Would you engage in undetectable election fraud, if it meant the right candidate won?

Jake, I was thinking of putting in a disclaimer too – it might be different if I knew something that the general public didn’t – imagine being Lawrence Harvey in “The Manchurian Candidate”, where the public didn’t have a clue what was up. In such a situation, democracy has been hijacked, and it’s a different ballgame. (This is not the same thing as an average joe like me thinking, “I don’t care what the people who support him think, they’re not as smart as me, I know he’s a scumball”).

Mind you, I’m not changing my answer, just saying that would be a tougher decision to make.

I don’t understand “b”. Can you clarify?

Plus, in “a”, are you saying that you have the ability to predict the future? If I could see 20 years into the future, I imagine there are a LOT of things I do that I otherwise wouldn’t.

I chose to participate in this thread because the OP posited a hypothetical. You’re asking me about Bush/Kerry '04, which I don’t feel I can thoroughly discuss here without hijacking the thread, nor do I particularly want to (flogging a dead horse.) If you can’t infer the answer to your question from my original post then I’m sorry.

I didn’t read the OP as saying you would clearly save 1000s of lives by picking the “right” guy. It talked about a war, but didn’t say what the other guy would do. I did assume you were talking about '04 in your original post, though. My bad, but:

Unless Bricker comes back and says “ah ha! I was talking about Nazi Germany in my OP, not USA 2004”, I think we can assume he meant USA 2004. I can’t think of too many situations in which a president “sponsored federal legislation that will cripple the gay rights cause” other than our very own GW Bush.

Republicans don’t use public transportation. :stuck_out_tongue:

I’d turn in the box.

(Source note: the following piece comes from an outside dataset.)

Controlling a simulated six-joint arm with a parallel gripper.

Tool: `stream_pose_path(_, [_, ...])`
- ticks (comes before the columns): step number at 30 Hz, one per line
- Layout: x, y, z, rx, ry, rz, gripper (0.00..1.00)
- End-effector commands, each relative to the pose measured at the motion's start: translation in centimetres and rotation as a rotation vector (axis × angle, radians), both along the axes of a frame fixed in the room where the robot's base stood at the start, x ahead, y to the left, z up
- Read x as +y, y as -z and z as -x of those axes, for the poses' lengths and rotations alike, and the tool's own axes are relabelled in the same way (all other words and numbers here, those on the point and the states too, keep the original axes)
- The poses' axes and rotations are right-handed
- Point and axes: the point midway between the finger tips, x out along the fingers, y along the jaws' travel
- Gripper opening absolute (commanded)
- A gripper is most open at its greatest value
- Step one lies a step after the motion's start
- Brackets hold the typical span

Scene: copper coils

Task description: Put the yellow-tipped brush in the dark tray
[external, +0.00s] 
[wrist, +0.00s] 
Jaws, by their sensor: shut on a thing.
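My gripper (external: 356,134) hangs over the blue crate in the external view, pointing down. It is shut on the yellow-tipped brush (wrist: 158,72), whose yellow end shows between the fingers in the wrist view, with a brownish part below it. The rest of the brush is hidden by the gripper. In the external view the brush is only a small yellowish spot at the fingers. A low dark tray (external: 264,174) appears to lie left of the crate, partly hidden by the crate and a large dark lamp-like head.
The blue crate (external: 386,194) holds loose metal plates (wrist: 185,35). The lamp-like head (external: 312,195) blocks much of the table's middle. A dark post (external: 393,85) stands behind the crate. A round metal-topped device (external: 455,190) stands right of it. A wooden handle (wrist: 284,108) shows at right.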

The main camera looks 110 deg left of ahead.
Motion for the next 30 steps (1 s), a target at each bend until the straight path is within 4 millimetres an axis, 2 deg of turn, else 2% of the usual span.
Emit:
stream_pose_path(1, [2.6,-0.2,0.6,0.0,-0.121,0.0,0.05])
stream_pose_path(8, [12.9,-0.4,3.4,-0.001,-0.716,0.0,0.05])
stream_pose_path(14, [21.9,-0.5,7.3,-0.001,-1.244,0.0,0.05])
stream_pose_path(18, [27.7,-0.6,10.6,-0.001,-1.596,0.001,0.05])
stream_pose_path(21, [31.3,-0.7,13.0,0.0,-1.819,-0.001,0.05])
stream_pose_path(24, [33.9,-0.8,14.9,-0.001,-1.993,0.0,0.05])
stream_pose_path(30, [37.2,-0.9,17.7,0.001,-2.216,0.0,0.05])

I couldn’t live with myself if I didn’t.

If I’m just me, and I don’t really know who the “right” guy is, because I don’t have God-like powers of prognostication, then, really, the easiest thing to do is just return the damn box to whoever it belongs to and carry on like the mere mortal that I am. Dealing with all the “what ifs” involved with making a decision of such magnitude without some definite idea of what the future holds would probably drive me nuts. It’s a no-brainer, really.

Two major differences are the level of personal risk and the guarantee of the desired results. Bricker’s OP details a situation where one could tamper anonymously with minimal risk and guarantee a result. Pro-actively tampering is much more risky and does not guarantee your desired result since the election has not been completed. You could intimidate voters, but they would be witnesses and there is no guarantee that they would be intimidated, nor that your state was crucial, nor that the race was that close.

To the OP: I would turn the votes in. The election results should reflect the will of the people and no single person’s opinion should trump that will. If one truly loses faith in this principal, then one should work to amend or revolutionize the electoral process.

Waiting until the end of election day to “lose faith in this principal” and to “amend or revolutionize” the process by throwing out a box of votes is a little late in my opinion. One should probably have been performing the nefarious deeds that John Mace mentioned regardless of the risk or results involved.

The first point, while true, could also be simply the measure of a person’s level of cowardice. The second point is often not true. For example, I think we all had a pretty good idea of where the key districts were long before election day in '04.

Only vaguely. It actually seems pretty close to the OP. Every time a recount showed the Republican guy ahead, someone in King County would find a few more votes until the Democratic lady finally won. Dunno enough about it to opine which side is “right” – just that it proves once again that our system isn’t set up to handle very close races. But there, as here, if I were a janitor in King County I’d dutifully turn over the box-o-votes to the proper people.

Another temptation I’d have is to stick in a write-in for Heywood Jablowmie. But I wouldn’t.

My examples were simply examples… that’s why I had a third “-OR” to show that I was just trying to paint pictures of politicans that fit your personal definition of disasters.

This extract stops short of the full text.